## Task material
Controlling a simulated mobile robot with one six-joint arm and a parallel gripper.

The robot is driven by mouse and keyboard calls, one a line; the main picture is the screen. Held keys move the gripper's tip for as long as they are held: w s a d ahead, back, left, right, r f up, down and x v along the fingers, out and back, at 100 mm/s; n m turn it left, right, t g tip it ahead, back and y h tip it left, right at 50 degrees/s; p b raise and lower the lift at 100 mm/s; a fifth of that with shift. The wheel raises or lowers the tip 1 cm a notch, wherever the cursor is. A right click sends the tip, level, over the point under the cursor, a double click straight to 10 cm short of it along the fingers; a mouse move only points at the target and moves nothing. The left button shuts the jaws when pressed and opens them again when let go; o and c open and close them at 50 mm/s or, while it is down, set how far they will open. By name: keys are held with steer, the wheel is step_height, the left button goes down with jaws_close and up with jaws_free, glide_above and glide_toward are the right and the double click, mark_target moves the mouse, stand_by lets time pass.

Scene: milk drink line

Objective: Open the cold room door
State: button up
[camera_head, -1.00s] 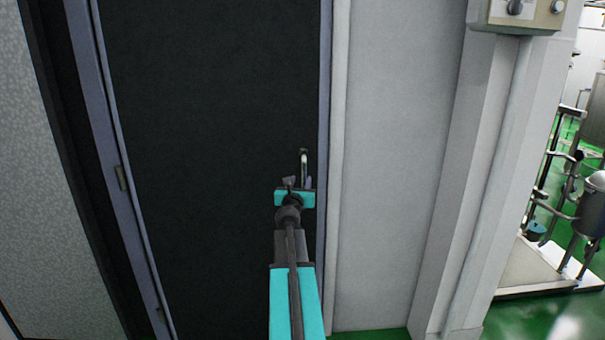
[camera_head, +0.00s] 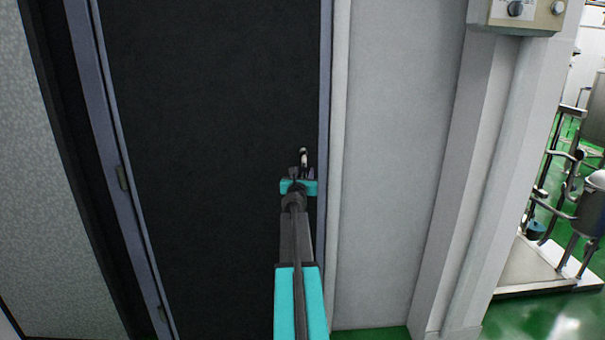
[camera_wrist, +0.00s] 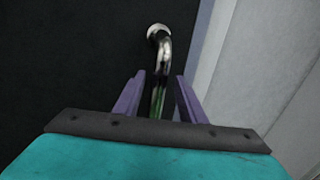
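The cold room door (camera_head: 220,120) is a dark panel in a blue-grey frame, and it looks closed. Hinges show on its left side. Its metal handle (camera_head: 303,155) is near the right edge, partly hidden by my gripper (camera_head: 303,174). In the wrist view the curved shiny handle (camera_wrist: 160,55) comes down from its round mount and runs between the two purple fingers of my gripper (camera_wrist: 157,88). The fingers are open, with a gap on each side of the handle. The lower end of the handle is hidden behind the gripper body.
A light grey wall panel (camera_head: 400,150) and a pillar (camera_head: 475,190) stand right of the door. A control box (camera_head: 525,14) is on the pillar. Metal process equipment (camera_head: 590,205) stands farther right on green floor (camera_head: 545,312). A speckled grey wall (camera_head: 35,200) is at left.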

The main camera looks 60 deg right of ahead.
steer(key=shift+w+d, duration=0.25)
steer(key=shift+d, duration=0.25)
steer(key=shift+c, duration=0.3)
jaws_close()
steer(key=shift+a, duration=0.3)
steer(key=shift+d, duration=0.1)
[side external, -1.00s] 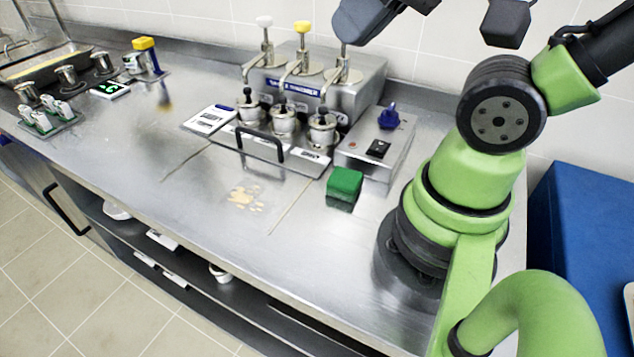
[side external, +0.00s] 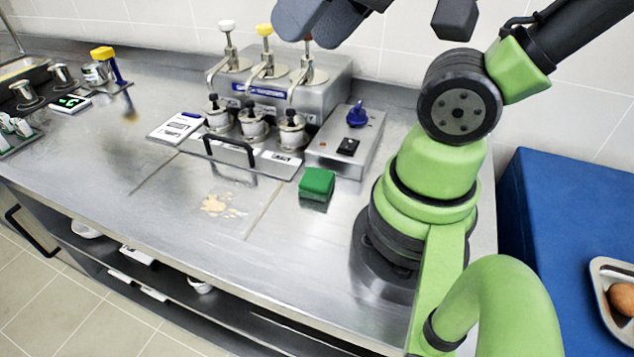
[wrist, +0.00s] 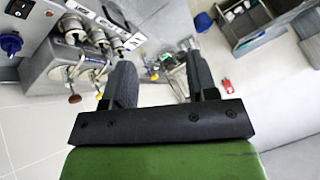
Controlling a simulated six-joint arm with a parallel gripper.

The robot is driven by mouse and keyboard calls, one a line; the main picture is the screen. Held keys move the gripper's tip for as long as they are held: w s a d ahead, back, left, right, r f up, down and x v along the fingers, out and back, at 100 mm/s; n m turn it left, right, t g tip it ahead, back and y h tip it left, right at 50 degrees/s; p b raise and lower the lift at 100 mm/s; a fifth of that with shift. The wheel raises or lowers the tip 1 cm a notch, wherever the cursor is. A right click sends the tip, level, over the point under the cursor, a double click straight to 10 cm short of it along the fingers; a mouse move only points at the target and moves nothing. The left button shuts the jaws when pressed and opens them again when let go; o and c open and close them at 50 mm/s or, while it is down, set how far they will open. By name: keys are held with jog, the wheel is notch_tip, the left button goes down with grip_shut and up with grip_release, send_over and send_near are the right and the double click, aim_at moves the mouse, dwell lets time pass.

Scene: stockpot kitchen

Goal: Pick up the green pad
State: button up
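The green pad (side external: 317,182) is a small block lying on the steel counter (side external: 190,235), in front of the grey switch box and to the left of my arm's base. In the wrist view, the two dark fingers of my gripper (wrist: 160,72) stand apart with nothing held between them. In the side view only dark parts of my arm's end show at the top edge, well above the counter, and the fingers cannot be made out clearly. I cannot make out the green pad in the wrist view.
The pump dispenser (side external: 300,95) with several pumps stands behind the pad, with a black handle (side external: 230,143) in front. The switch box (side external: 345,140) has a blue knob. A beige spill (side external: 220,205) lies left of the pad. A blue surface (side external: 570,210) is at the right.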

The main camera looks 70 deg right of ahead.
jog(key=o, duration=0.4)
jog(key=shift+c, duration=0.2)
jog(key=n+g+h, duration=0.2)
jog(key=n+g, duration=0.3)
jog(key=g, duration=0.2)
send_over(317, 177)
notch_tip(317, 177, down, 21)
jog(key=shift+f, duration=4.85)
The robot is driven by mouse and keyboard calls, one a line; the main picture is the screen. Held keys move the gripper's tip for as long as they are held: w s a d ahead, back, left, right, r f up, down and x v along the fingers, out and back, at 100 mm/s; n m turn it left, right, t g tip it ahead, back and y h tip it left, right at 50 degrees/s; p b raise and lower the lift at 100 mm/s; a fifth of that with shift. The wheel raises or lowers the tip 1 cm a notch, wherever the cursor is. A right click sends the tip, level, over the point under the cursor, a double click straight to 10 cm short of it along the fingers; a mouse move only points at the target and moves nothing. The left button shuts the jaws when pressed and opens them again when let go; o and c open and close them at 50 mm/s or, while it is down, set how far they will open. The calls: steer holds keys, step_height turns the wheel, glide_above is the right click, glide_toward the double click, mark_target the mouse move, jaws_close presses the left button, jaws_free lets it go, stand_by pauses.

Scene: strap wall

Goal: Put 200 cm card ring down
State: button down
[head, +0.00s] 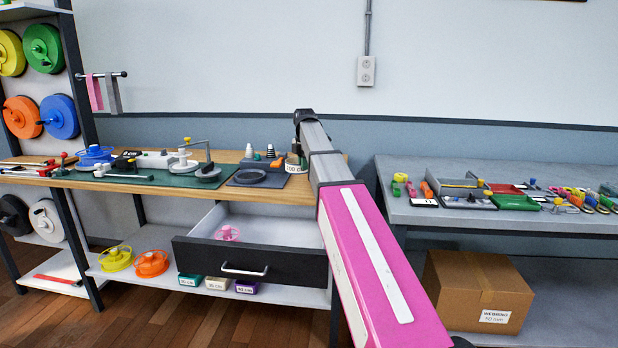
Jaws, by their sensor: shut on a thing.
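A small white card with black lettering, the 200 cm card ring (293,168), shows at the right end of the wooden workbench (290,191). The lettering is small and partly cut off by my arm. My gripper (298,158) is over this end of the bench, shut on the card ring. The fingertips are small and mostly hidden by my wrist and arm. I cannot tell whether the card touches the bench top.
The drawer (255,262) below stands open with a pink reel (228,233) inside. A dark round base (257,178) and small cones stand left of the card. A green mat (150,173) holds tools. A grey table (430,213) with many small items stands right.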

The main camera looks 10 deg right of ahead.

...

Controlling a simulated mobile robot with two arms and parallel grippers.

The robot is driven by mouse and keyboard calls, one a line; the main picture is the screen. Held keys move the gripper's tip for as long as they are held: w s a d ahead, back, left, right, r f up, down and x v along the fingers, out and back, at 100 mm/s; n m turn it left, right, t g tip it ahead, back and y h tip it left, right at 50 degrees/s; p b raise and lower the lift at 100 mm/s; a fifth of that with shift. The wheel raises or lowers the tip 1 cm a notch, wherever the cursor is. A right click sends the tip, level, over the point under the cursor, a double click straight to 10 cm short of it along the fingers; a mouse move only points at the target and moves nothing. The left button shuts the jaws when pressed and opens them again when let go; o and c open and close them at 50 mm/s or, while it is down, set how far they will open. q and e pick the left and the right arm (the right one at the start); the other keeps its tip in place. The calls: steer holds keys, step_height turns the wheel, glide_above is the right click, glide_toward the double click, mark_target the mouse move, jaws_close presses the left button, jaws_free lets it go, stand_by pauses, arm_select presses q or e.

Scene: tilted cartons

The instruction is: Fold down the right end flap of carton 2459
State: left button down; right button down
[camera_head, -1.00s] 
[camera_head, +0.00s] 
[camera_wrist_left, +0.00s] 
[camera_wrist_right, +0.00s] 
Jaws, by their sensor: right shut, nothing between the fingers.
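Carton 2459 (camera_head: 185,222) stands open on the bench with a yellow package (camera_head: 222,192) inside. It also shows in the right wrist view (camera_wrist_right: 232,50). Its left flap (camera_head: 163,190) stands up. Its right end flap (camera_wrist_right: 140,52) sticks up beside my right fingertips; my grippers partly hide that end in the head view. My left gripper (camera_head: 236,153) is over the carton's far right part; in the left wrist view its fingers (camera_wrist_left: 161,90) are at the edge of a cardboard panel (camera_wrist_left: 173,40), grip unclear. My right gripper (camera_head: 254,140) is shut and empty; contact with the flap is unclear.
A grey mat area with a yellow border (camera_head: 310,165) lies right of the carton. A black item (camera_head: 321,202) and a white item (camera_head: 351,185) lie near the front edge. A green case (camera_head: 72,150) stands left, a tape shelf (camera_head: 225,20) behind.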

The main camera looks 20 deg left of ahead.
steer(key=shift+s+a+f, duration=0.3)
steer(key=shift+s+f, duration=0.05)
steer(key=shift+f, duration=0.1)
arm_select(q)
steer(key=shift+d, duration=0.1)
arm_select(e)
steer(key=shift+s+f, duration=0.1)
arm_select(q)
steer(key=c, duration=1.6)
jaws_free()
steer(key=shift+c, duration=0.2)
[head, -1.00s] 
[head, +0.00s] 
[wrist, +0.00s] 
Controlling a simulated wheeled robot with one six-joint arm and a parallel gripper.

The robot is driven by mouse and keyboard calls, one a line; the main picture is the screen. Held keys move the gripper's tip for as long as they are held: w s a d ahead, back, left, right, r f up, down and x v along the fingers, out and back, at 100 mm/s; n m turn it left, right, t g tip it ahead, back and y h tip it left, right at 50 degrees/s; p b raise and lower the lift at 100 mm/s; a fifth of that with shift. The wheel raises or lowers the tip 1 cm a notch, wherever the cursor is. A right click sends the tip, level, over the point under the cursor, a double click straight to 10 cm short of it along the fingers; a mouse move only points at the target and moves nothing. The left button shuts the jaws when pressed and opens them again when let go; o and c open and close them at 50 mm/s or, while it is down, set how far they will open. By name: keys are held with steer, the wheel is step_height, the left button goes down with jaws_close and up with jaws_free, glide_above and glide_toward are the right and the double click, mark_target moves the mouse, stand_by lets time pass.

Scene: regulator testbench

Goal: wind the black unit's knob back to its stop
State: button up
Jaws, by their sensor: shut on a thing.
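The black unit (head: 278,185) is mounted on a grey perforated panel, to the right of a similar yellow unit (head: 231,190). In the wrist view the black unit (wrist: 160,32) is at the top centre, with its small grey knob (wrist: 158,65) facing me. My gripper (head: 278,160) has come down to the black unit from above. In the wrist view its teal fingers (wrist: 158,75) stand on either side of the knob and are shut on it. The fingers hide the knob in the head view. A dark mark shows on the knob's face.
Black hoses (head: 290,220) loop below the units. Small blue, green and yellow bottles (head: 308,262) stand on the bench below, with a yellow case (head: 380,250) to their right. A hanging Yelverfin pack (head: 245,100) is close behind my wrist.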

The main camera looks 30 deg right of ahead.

...

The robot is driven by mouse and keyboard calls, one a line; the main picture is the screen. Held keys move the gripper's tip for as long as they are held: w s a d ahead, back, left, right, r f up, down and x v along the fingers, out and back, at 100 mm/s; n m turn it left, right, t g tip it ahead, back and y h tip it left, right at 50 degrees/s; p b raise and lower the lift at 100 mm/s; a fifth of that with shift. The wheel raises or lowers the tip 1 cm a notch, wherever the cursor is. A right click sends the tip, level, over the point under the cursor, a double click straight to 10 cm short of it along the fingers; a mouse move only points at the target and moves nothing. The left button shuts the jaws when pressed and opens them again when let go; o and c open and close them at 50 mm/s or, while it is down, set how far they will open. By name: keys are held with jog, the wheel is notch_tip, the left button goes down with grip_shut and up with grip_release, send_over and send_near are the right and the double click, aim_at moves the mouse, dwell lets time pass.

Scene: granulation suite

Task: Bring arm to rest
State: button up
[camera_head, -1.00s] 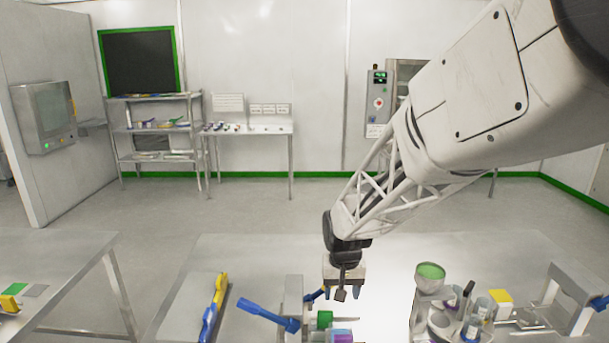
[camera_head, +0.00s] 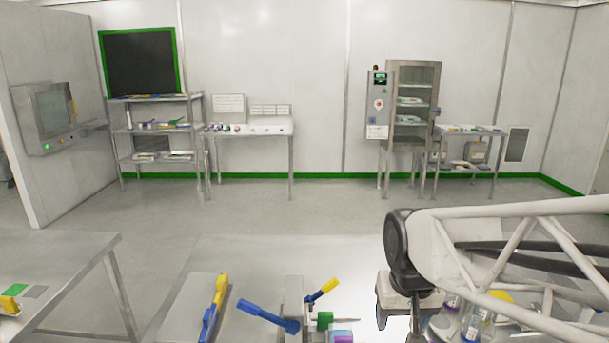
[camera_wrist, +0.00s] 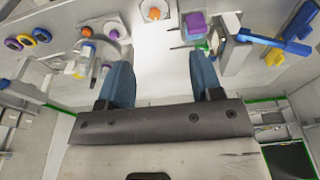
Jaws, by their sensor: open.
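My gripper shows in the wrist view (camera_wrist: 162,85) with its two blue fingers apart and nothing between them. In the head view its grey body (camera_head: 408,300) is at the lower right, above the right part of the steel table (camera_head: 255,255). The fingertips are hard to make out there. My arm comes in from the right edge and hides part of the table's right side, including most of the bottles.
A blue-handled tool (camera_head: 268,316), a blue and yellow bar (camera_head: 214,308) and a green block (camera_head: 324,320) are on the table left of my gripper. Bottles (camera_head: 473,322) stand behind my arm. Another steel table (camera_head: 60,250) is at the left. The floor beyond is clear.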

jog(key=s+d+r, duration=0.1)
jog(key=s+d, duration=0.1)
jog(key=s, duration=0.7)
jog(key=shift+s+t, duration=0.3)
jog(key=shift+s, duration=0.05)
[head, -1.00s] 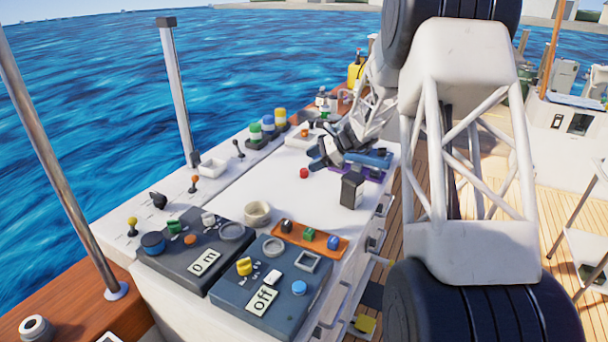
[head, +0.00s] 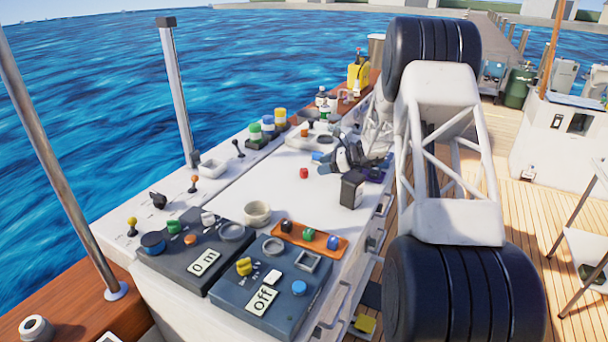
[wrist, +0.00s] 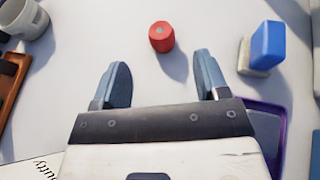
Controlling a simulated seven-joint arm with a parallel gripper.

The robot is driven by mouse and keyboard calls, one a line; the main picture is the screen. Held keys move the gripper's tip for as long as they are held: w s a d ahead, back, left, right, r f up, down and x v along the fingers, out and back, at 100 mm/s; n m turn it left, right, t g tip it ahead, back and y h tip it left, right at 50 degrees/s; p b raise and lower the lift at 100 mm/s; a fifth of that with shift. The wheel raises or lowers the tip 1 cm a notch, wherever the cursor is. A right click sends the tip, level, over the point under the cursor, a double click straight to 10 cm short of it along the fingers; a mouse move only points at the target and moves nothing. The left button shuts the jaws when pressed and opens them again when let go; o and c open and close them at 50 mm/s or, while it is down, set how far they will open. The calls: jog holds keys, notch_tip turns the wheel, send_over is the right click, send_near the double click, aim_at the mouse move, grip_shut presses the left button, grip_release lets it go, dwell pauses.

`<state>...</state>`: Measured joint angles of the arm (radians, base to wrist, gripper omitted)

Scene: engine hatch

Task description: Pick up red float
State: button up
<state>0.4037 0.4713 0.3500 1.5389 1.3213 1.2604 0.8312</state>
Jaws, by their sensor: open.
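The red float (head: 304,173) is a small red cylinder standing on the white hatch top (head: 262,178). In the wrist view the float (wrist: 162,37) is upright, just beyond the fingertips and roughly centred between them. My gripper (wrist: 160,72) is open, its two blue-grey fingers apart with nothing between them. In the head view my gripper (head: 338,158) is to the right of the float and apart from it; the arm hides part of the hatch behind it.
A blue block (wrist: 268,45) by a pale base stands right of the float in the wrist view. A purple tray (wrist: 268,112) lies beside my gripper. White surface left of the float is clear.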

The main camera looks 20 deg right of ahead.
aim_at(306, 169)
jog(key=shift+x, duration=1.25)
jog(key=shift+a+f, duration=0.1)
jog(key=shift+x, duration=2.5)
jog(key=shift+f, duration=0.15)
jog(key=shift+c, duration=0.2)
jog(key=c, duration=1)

## Problem description
From the listing above, repeat only the lines between the line containing "The main camera looks 60 deg right of ahead." and the line containing "Controlling a simulated six-joint", those two included. Pictures are not part of the copy.

## Task answer
The main camera looks 60 deg right of ahead.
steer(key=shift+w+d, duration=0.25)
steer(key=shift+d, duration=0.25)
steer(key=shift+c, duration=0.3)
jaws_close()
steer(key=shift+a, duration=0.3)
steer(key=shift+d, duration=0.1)
[side external, -1.00s] 
[side external, +0.00s] 
[wrist, +0.00s] 
Controlling a simulated six-joint arm with a parallel gripper.

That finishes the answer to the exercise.